Problem statement → Each line containing the word "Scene" must be collected.

---- Records

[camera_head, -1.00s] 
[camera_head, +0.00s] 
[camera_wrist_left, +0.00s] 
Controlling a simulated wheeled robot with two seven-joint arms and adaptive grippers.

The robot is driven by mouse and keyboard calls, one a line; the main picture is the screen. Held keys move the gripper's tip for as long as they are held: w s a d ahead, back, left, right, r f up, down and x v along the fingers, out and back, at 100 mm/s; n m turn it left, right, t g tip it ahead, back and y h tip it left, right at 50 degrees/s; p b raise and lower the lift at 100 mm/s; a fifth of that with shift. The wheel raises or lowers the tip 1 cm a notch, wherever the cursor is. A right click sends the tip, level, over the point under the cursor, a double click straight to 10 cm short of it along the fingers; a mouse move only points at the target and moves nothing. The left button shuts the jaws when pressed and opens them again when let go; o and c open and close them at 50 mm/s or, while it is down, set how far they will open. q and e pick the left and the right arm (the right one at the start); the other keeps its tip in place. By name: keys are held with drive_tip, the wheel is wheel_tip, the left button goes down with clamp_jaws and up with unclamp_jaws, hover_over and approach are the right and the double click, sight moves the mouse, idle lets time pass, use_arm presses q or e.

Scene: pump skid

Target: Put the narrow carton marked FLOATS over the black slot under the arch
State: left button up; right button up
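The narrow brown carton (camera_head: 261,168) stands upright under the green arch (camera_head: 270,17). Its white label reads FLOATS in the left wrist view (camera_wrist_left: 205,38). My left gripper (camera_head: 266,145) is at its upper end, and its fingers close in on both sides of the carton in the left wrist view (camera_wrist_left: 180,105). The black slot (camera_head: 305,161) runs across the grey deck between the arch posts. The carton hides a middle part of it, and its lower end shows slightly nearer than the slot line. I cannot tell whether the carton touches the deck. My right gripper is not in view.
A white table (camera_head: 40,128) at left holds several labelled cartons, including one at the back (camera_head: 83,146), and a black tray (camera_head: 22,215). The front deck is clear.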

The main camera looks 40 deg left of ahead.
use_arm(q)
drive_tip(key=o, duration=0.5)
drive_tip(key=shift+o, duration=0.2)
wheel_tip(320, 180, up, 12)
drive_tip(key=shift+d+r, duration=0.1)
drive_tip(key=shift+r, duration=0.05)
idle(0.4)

--------
---- Records

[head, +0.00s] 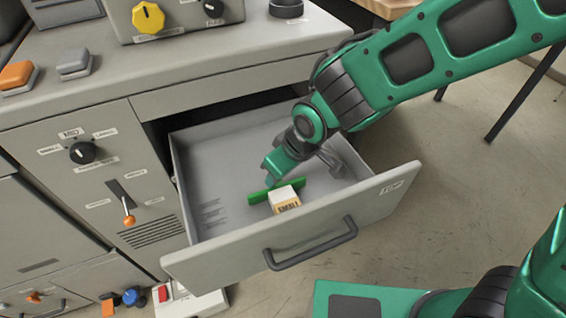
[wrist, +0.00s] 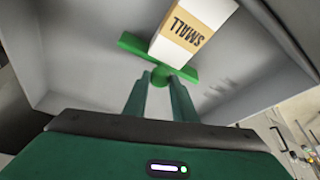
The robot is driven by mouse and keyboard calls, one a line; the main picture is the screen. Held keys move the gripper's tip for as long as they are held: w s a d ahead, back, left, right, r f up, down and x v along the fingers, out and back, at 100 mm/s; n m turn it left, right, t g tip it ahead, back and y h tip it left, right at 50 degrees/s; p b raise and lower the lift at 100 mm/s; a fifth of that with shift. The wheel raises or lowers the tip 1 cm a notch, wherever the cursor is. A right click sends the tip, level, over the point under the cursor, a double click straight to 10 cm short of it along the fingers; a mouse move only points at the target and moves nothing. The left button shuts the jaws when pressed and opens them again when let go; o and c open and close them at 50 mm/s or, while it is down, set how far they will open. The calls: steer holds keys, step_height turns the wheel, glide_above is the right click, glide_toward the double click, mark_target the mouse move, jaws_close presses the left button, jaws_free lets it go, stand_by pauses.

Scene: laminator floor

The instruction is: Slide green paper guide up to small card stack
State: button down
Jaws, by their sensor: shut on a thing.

--------
---- Records

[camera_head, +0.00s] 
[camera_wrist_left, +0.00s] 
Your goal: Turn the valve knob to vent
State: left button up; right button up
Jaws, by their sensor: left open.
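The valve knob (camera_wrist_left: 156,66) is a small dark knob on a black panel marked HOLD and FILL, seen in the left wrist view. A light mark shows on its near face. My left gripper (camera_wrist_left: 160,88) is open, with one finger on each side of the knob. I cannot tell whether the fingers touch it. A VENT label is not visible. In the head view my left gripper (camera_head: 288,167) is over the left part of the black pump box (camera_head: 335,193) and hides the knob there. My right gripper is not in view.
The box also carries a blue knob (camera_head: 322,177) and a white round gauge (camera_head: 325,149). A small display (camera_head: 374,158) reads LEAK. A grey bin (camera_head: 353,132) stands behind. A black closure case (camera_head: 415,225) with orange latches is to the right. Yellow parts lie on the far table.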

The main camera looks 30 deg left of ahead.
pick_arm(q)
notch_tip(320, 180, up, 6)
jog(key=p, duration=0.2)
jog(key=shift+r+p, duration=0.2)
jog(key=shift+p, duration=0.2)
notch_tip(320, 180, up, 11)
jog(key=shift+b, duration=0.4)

--------

Solution to this exercise →
Scene: pump skid
Scene: laminator floor

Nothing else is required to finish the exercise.